This is a post from Make Love, Not Debt staff blogger, Abby.
You rarely realize how much crap you’ve accumulated in any period of time until you have to pack up and relocate said crap. While I pride myself on keeping an immaculate house and all of my possessions in their tidy, perfect, obsessive-compulsive places, I recently discovered that I am, in fact, a secret hoarder.
The housing in which my husband and I currently reside (for one more day) will be undergoing renovations this coming year, and as a result, we’re being relocated to other housing. This isn’t too much of an inconvenience, and when we heard the news, I decided to view it as an opportunity to purge what “small” quantity of stuff I had held onto unnecessarily from our previous move. I’ve always thought of myself as fairly unsentimental when it comes to personal possessions – I can easily dispose of magazines once my newest issue arrives; I’m fairly good at consigning and donating clothes I haven’t worn in a year, etc. And I had, I thought, been keeping this up over the last few years.
Until recently. While going through my clothes, I marvelled at the quantity of items I really hadn’t worn in ages. This velvet blazer, bought on sale at J.Crew that I thought I’d wear all fall and winter long? I’ve worn it maybe twice in five years. (This means it had an alarmingly high cost-per-wear, which I generally try to keep as low as possible.) These ill-fitting turtlenecks that I bought at the Gap and which ended up stretching out after one use? Off to consignment.
On and on it went, and that was only the clothing. Last night I turned my attention to a box into which I’d been jamming anything of sentimental value.
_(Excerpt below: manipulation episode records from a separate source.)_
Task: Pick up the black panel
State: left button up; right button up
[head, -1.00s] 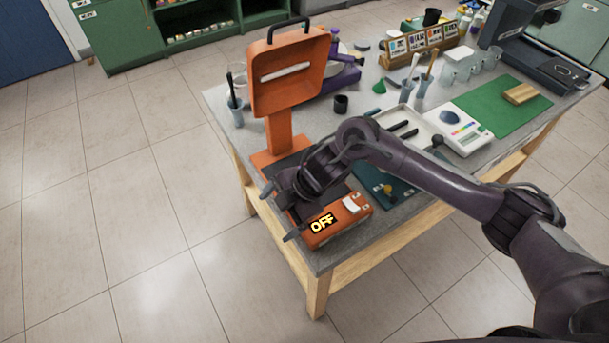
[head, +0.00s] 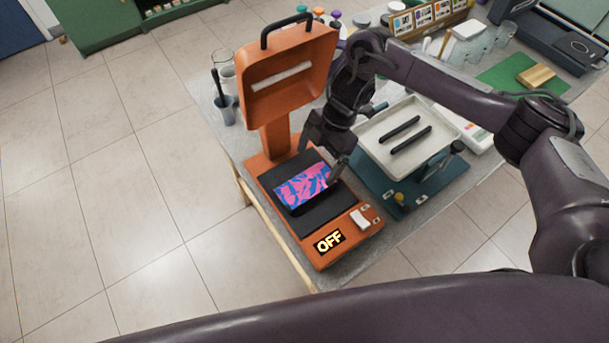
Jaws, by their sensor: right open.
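A flat black panel (head: 318,216) lies on the bed of the orange press (head: 360,236). A pink and blue patterned piece (head: 303,187) lies over the middle of the black surface, with a dark strip along its near edge. I cannot tell whether the dark strip is a separate panel. My right gripper (head: 321,166) is open at the far right edge of the patterned piece, fingers pointing down. It seems to hold nothing; contact cannot be told. My left gripper is not in view.
The press's raised orange lid (head: 287,97) stands just behind and left of my right gripper. A pale tray (head: 378,131) with two black bars is close on the right. A grey cup (head: 226,108) stands at left. The floor at left is clear.

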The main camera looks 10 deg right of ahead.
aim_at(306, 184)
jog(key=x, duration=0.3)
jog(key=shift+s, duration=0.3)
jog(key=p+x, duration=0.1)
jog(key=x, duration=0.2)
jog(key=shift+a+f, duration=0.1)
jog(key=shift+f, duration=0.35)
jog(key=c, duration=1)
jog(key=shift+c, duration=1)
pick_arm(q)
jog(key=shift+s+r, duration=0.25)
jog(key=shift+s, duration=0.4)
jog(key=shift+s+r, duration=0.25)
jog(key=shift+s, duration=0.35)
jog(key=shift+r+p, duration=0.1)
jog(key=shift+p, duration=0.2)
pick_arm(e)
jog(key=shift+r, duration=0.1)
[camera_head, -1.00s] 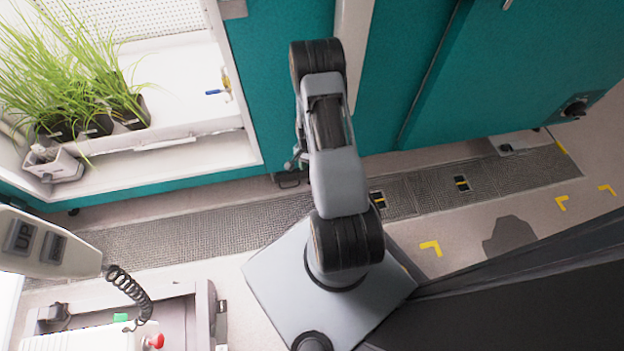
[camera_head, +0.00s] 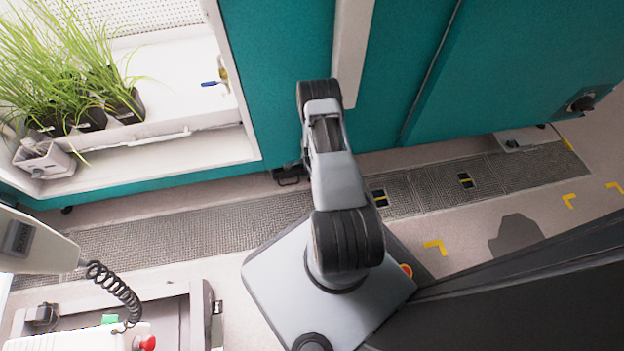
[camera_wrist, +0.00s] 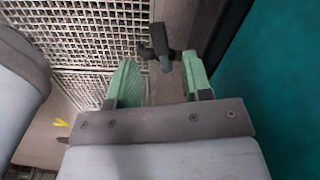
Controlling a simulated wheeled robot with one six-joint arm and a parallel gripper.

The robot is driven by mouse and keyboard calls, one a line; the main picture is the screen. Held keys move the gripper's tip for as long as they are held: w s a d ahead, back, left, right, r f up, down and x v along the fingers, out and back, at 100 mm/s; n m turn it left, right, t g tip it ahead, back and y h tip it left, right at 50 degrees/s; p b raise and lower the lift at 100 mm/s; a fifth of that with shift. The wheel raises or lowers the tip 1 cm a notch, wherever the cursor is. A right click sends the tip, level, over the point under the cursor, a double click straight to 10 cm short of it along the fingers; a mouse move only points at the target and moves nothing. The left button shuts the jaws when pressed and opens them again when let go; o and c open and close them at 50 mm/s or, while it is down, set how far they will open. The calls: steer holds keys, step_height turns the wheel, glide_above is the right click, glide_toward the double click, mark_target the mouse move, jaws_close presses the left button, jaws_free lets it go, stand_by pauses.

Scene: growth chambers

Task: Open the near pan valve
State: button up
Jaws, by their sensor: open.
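My gripper (camera_wrist: 161,80) shows in the wrist view with two green fingers apart and nothing held between them. A dark T-shaped handle with a greyish stem (camera_wrist: 160,45) lies just beyond the fingertips, roughly in line with the gap. It looks like a valve handle, but I cannot tell which way it is set. In the head view my arm hides the gripper. A small dark fitting (camera_head: 287,176) shows at the foot of the teal chamber, left of my arm; I cannot tell whether it is the same part. A blue-handled valve (camera_head: 211,84) sits inside the lit chamber.
A floor grating (camera_head: 170,230) runs along the teal chamber front (camera_head: 280,60). Potted grass (camera_head: 90,110) stands in the open chamber at left. A cart with a red button (camera_head: 147,343) and a hanging pendant (camera_head: 30,245) are at lower left. A teal wall (camera_wrist: 275,95) is close on the wrist view's right.

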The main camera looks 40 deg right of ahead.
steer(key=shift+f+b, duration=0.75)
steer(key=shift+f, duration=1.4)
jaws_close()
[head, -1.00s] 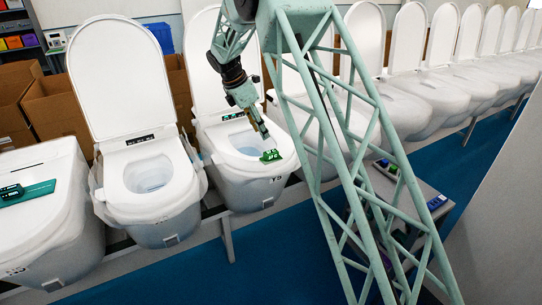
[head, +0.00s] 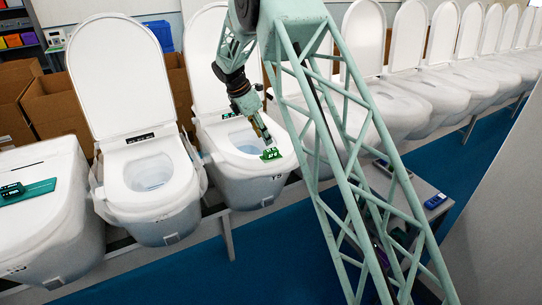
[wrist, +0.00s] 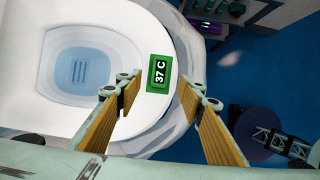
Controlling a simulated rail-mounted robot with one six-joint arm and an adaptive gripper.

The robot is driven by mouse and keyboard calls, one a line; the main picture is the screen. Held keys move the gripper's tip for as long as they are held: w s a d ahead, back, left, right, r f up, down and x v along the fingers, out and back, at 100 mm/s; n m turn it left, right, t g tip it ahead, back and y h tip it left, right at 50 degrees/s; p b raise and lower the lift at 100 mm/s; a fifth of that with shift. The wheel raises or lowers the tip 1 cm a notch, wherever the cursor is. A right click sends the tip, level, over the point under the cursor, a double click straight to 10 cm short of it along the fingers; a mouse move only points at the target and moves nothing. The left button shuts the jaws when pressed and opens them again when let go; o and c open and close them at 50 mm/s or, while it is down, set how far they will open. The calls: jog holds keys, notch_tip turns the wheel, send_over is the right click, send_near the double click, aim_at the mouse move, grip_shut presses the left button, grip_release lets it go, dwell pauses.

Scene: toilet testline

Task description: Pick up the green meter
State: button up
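In the wrist view the green meter (wrist: 159,74) shows a dark display reading "37 C". My gripper (head: 268,141) is just above and beside the meter in the head view. In the wrist view my gripper (wrist: 168,94) is open, with its two wood-coloured fingers spread to either side and the meter beyond them, between their lines. Nothing is between the fingertips. The exact height above the rim is hard to judge.
The toilet's raised lid (head: 210,60) stands behind my arm. Another open toilet (head: 150,185) is on its left, and a closed one with a green device (head: 28,191) is at far left. A cart (head: 425,190) with a blue device (head: 436,201) stands at right.

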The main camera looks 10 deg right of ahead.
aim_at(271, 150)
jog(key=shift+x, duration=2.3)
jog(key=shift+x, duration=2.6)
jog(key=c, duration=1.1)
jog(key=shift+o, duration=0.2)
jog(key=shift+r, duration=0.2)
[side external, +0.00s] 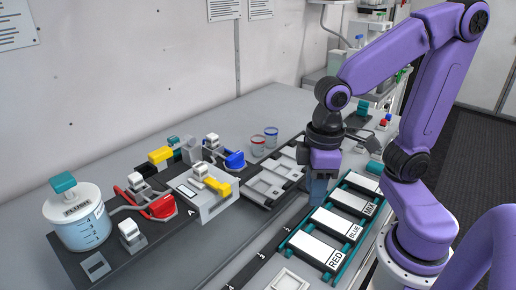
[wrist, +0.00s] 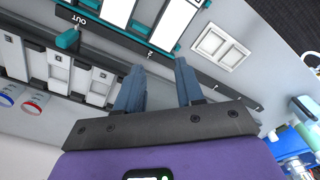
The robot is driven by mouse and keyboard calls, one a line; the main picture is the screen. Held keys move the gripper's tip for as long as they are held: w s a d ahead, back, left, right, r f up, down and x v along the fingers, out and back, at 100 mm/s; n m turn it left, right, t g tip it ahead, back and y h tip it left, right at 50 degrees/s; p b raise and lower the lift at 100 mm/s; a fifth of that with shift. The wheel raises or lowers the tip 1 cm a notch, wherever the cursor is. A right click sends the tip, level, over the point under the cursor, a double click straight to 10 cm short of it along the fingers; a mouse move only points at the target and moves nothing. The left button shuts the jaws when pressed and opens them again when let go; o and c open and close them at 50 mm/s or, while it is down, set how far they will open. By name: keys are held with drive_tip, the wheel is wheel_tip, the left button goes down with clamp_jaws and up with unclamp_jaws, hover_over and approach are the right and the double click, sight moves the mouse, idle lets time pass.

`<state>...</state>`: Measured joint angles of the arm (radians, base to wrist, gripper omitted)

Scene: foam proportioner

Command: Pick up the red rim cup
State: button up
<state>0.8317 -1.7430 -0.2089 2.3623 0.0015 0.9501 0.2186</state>
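The red rim cup (side external: 258,145) is a small clear cup with a red rim, standing on the grey bench near the back wall in the side view. It also shows at the far left of the wrist view (wrist: 33,103). A blue rim cup (side external: 271,135) stands close beside it, and shows in the wrist view too (wrist: 8,95). My gripper (side external: 318,192) points down over the area between the pale slotted tray and the labelled rack, right of and nearer than the cups. In the wrist view its two fingers (wrist: 159,75) are apart with nothing between them.
A pale slotted tray (side external: 266,186) lies between the cups and my gripper. A teal-ended rack (side external: 316,250) with RED and BLUE labels is at the front right. Valves and a FLUSH jar (side external: 77,220) stand at left. Bare bench lies behind the cups.

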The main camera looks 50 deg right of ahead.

What if I wanted to hold onto it? What if in thirty years all I missed in this world was that postcard from a college friend that I threw away? This had been my justification for years of what basically amounts to organized hoarding. So last night I tackled it head on. One hour later, surrounded by a pile of things I didn’t even realize I’d kept since high school and college, and towards which I felt no emotional attachment, I got a garbage bag and asked my husband to help me load everything in.
“So we’re basically throwing away your entire dorm room.”
The monetary loss from these items which I no longer need to tote with me through each and every move was small – postcards I’d collected, photos of friends I have on my computer. But it made me realize just how easy it can be to purchase things I think I’ll need and use forever (blazers, sweaters, decorative items) when in fact, I’ll just be tossing them with my next move. If I’m trying to be more conscious about my spending on clothing, then I’ll be doing this doubly so with everything else in my life. We may be gaining more space in our move, but I’d like to be more careful about what I carelessly collect and keep.
Have you ever been surprised by how much you own, and how much of it you really don’t need?